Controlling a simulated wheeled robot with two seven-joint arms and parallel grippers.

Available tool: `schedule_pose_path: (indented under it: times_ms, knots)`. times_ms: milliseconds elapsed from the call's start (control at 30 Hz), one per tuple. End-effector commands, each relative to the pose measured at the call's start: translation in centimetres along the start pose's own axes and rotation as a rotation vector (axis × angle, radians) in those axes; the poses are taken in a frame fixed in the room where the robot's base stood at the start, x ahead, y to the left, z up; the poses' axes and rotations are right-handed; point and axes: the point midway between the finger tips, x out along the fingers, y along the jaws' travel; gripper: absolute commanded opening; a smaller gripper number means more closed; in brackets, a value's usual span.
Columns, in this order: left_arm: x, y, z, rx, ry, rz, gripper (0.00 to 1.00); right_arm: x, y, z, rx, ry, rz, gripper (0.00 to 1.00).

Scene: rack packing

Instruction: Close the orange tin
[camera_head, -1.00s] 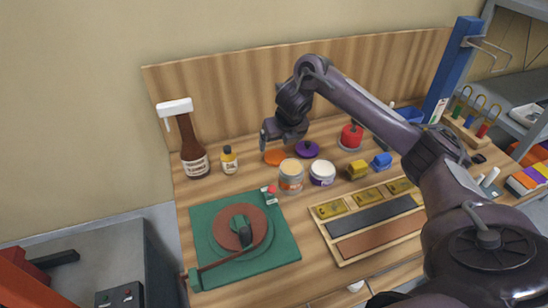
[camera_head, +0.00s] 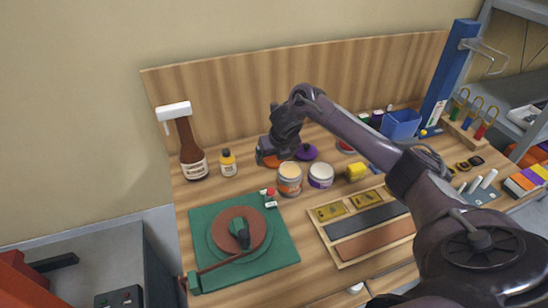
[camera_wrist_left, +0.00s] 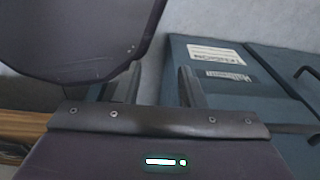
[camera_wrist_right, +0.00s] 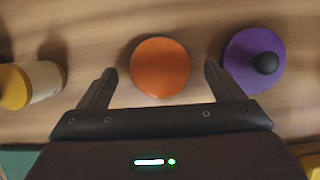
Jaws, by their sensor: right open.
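The orange tin (camera_head: 289,180) stands open on the wooden worktop, pale contents showing at its mouth. The round orange lid (camera_wrist_right: 160,67) lies flat on the wood behind it, partly hidden by my gripper in the head view (camera_head: 272,161). My right gripper (camera_head: 263,157) is open above the lid. In the right wrist view its fingertips (camera_wrist_right: 160,70) stand on either side of the lid, with gaps and nothing held. The tin is hidden in that view. My left gripper (camera_wrist_left: 158,88) shows only in its wrist view, open and empty, away from the worktop.
A purple lid (camera_wrist_right: 252,72) with a black knob lies close right of the right finger. A yellow-capped bottle (camera_head: 228,163) and brown bottle (camera_head: 190,150) stand left. A green board (camera_head: 285,245) is in front.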

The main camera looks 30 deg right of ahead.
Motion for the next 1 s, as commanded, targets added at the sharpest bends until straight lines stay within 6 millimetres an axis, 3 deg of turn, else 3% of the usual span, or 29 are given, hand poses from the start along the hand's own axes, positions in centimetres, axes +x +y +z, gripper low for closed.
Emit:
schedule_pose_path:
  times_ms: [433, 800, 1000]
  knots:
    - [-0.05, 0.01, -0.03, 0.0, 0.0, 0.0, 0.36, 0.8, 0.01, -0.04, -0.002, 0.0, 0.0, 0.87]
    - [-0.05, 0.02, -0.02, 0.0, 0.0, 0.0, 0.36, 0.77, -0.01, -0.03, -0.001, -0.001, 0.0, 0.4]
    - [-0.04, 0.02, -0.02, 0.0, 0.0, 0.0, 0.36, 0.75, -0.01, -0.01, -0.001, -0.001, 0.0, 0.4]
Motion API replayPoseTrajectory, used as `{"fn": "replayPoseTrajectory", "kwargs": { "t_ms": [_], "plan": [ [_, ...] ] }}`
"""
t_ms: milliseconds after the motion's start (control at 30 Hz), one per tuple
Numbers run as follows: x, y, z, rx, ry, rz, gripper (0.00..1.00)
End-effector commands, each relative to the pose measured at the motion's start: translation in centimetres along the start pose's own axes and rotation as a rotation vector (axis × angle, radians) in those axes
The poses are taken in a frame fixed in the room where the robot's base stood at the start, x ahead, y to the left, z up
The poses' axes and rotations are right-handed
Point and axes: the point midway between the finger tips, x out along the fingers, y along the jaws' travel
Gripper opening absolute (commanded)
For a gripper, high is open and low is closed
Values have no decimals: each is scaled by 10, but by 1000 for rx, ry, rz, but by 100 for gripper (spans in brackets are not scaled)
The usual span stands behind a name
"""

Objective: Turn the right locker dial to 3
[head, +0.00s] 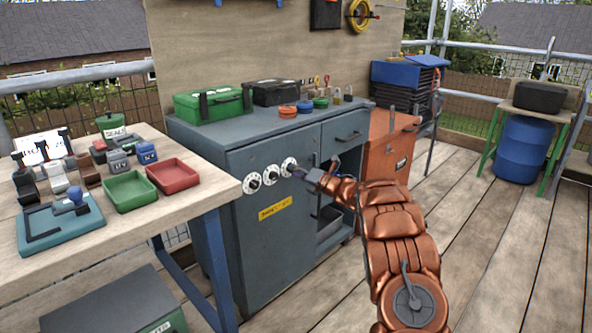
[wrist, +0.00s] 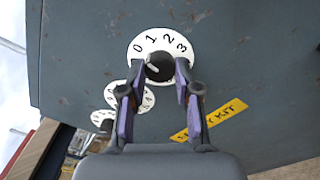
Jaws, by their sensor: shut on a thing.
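The right locker dial (head: 289,163) is the rightmost of three white dials on the grey locker's door (head: 275,235). In the wrist view its white face (wrist: 166,40) shows the numbers 0, 1, 2 and 3 around a black knob (wrist: 160,68). A light pointer mark on the knob's left side points up-left, roughly toward 0. My gripper (wrist: 161,72) is shut on the knob, one finger on each side; it also shows in the head view (head: 300,172). The middle dial (head: 270,175) and left dial (head: 252,183) stand beside it.
A yellow label (head: 275,208) is below the dials. A wooden table (head: 120,225) with trays and small blocks stands at the left. Green and black cases sit on the locker top. An orange cabinet (head: 392,150) stands to the right.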

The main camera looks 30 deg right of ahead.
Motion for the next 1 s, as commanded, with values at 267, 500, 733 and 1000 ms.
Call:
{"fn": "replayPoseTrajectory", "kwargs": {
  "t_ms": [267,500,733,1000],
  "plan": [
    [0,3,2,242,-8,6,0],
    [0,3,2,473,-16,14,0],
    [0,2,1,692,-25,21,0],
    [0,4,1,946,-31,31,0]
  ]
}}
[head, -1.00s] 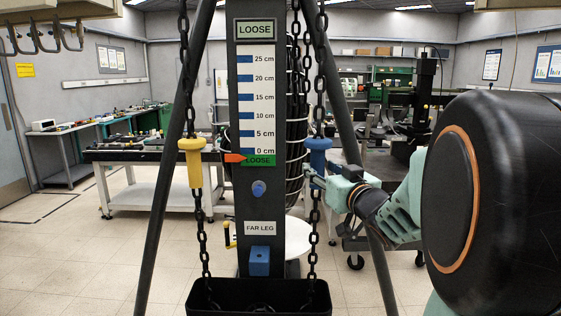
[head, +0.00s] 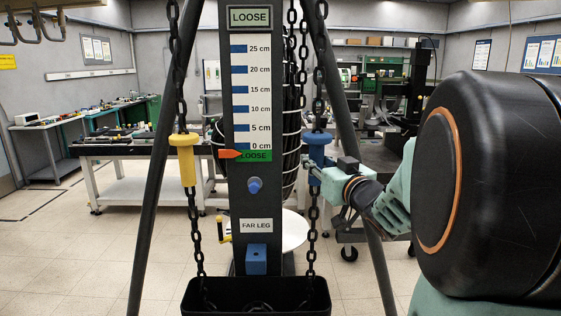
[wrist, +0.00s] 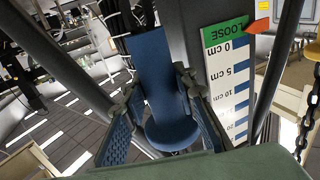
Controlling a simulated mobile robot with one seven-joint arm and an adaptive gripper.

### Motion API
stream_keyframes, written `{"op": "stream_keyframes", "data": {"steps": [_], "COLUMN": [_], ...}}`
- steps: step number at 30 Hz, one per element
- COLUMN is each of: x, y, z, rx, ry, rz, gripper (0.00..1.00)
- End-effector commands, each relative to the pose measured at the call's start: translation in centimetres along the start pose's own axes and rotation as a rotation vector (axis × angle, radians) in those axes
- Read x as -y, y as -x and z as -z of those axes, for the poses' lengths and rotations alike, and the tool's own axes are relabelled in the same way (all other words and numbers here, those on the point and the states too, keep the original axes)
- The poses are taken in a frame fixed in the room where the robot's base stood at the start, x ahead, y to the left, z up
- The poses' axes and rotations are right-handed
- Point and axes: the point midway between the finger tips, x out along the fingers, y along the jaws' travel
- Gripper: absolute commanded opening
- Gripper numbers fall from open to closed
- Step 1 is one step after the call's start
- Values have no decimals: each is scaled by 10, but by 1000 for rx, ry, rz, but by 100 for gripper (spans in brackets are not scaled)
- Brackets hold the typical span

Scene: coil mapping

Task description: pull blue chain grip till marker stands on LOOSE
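The blue chain grip (head: 318,150) hangs on the right chain, its wide flange at the top. My gripper (head: 314,172) is at its lower part from the right. In the wrist view, the fingers (wrist: 157,92) lie along both sides of the blue grip (wrist: 158,65). Their tips look shut against its narrow stem, though contact is partly hidden. The orange marker (head: 230,154) stands level with the green LOOSE band (head: 256,156), just under 0 cm on the scale (head: 240,95). Marker and band also show in the wrist view.
A yellow grip (head: 186,160) hangs on the left chain at about the same height. Dark tripod legs (head: 149,200) flank the post. A black bin (head: 255,296) stands below the chains. Benches stand behind; the floor at left is clear.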

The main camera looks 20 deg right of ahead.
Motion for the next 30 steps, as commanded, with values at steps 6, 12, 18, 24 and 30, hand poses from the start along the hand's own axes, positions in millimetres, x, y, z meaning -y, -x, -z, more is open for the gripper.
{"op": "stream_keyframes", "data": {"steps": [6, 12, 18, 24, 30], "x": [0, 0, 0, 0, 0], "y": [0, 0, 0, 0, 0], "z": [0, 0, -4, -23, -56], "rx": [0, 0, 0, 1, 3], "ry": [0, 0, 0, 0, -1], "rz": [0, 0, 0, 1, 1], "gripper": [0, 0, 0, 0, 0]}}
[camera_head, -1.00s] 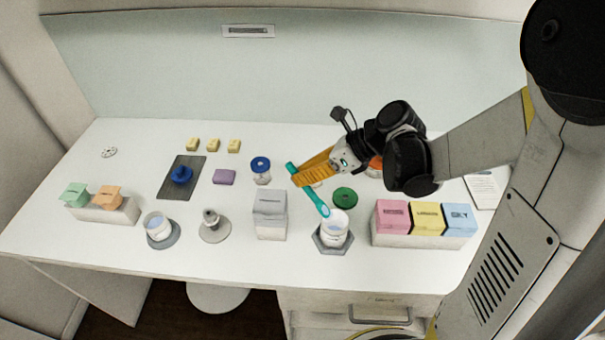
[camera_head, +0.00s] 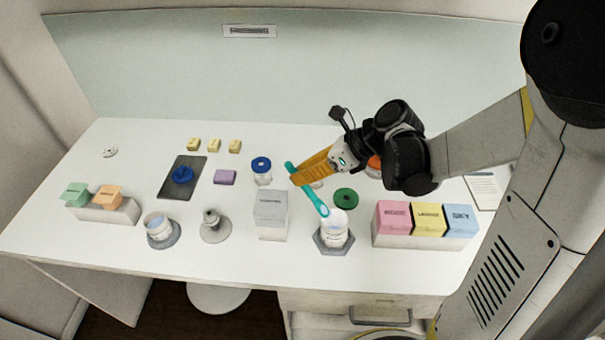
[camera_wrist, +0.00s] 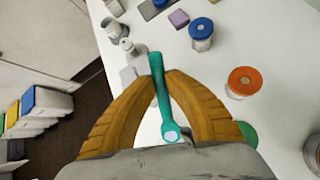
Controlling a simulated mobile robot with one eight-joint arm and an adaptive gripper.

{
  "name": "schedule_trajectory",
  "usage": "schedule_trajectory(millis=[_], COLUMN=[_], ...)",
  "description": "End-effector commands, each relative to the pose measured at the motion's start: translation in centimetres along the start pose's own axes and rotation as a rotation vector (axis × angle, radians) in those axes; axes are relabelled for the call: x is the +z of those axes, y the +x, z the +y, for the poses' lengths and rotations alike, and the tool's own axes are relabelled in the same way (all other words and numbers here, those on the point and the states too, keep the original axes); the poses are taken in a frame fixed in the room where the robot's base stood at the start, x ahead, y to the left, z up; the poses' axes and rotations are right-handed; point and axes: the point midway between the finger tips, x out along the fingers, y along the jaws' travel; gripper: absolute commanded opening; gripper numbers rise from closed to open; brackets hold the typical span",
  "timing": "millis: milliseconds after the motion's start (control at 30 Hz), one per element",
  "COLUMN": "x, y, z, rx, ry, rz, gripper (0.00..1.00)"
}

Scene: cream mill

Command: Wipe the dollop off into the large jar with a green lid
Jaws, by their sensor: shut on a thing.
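My gripper (camera_head: 300,178) is shut on a teal spatula (camera_head: 317,202), which slants down toward the front right. Its lower end is at the rim of an open clear jar (camera_head: 334,231) with pale contents; I cannot tell whether it touches. The jar stands on a grey hexagonal base (camera_head: 333,249). A green lid (camera_head: 346,198) lies on the table just behind the jar. In the wrist view the spatula (camera_wrist: 160,90) sits between both orange fingers, with a pale round patch (camera_wrist: 171,134) at its near end. I cannot make out a dollop for certain.
A grey box (camera_head: 270,215) stands left of the jar, and a rack with pink, yellow and blue boxes (camera_head: 424,241) stands right. A blue-lidded jar (camera_head: 262,172) is behind left. An orange-lidded jar (camera_wrist: 243,82) is nearby. The front table strip is clear.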

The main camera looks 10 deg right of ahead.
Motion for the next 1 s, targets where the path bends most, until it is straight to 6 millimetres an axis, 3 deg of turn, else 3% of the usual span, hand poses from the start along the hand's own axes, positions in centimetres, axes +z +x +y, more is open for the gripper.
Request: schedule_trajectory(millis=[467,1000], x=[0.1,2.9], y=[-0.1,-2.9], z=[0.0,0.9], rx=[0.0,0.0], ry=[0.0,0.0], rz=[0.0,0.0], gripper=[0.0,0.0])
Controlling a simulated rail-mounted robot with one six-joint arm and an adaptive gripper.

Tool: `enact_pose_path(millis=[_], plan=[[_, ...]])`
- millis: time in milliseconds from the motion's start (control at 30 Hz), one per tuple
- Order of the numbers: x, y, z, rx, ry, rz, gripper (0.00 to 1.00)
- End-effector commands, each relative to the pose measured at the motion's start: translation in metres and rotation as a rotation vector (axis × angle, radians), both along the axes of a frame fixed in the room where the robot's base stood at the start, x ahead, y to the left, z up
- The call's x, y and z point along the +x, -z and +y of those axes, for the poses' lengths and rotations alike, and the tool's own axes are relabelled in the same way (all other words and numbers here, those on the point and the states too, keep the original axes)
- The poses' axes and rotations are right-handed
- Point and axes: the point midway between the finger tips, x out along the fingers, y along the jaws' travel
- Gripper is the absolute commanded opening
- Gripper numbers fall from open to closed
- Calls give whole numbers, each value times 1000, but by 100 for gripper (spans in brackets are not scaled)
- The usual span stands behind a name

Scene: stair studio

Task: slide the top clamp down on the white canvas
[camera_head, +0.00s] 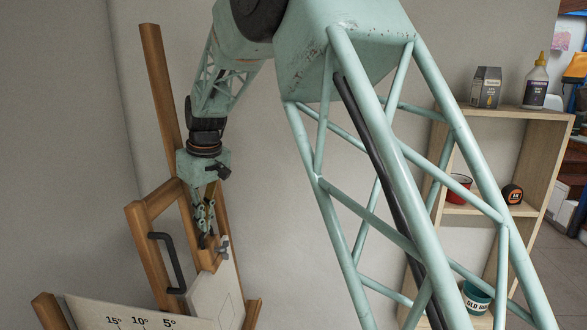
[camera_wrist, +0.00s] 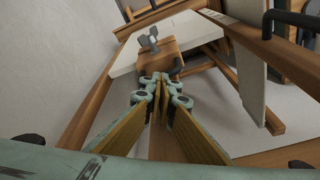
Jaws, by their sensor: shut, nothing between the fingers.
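The white canvas (camera_head: 215,302) stands on a wooden easel (camera_head: 155,265), below my gripper. The top clamp (camera_head: 211,257) is a small wooden block with a grey wing knob (camera_head: 223,245), at the canvas's upper edge. In the wrist view the clamp (camera_wrist: 143,62) sits just beyond my fingertips, against the canvas edge (camera_wrist: 185,29). I cannot tell whether there is a gap between clamp and canvas. My gripper (camera_head: 207,238) points down right above the clamp. In the wrist view its fingertips (camera_wrist: 162,82) are together and empty; contact with the clamp is unclear.
A black handle (camera_head: 170,262) sticks out on the easel's left side. A board with angle marks (camera_head: 130,315) is at the lower left. A wooden shelf (camera_head: 535,135) with bottles, a red pot and a tape measure stands right. Blank wall lies behind.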

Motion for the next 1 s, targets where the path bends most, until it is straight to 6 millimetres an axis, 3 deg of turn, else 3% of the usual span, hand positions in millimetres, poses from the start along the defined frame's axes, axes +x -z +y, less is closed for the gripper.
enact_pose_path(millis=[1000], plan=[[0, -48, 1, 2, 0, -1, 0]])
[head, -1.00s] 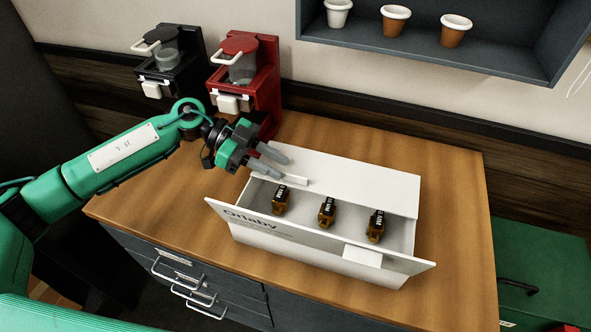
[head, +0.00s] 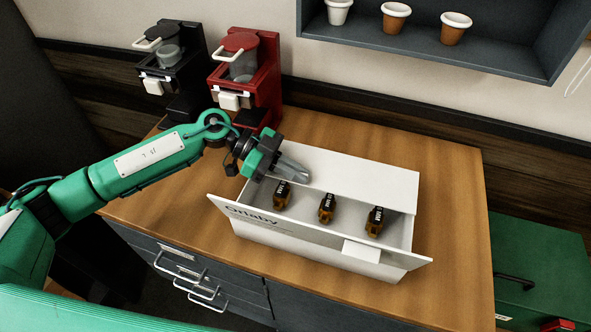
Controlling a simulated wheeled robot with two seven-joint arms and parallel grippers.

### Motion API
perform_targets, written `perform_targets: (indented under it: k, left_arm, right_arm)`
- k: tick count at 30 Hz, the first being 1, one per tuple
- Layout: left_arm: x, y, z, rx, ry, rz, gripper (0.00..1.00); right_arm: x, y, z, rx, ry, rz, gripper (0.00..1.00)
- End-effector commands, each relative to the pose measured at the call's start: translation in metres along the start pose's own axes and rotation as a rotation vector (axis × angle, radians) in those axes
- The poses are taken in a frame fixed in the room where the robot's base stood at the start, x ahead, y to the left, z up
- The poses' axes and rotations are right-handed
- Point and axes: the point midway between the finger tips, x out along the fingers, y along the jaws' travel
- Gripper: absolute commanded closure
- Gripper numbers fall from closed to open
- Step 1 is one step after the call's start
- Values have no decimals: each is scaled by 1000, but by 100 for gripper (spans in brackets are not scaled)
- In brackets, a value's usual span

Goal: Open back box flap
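The white box (head: 320,248) stands on the wooden counter with its front flap (head: 375,257) folded outward. Its back flap (head: 360,182) lies over the rear part of the opening. Several small brown bottles with dark labels, one of them in the middle (head: 327,208), stand inside in a row. My left gripper (head: 300,176) is over the left end of the back flap, at its front edge. Its fingers look close together, and I cannot tell whether the flap is between them. My right gripper is not in view.
A red coffee brewer (head: 262,85) and a black one (head: 172,65) stand at the counter's back left. A shelf with small pots (head: 396,18) hangs above. A green case (head: 540,265) is at the right. The counter (head: 455,225) right of the box is clear.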

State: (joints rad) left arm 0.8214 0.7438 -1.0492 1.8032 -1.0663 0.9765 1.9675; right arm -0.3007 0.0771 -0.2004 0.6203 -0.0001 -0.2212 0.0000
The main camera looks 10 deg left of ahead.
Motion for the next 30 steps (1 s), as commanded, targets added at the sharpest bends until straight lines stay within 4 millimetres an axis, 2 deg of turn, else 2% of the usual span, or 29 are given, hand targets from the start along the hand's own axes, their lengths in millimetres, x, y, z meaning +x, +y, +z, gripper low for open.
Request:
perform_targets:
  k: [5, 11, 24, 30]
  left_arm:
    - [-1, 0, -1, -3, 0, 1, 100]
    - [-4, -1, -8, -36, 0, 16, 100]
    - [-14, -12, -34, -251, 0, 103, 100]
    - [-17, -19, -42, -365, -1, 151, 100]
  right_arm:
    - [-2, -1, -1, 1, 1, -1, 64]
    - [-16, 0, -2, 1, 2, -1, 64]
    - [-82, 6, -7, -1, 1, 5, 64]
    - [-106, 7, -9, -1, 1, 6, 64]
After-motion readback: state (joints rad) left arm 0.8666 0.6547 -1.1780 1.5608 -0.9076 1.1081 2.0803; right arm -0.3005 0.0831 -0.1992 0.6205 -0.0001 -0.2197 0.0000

----

WHAT YOU NEED TO DO: Select and copy each line from the data that includes the word "scaled".

EXERCISE SOLUTION:
Values have no decimals: each is scaled by 10, but by 1000 for rx, ry, rz, but by 100 for gripper (spans in brackets are not scaled)
- Values have no decimals: each is scaled by 10, but by 1000 for rx, ry, rz, but by 100 for gripper (spans in brackets are not scaled)
- Calls give whole numbers, each value times 1000, but by 100 for gripper (spans in brackets are not scaled)
- Values have no decimals: each is scaled by 1000, but by 100 for gripper (spans in brackets are not scaled)

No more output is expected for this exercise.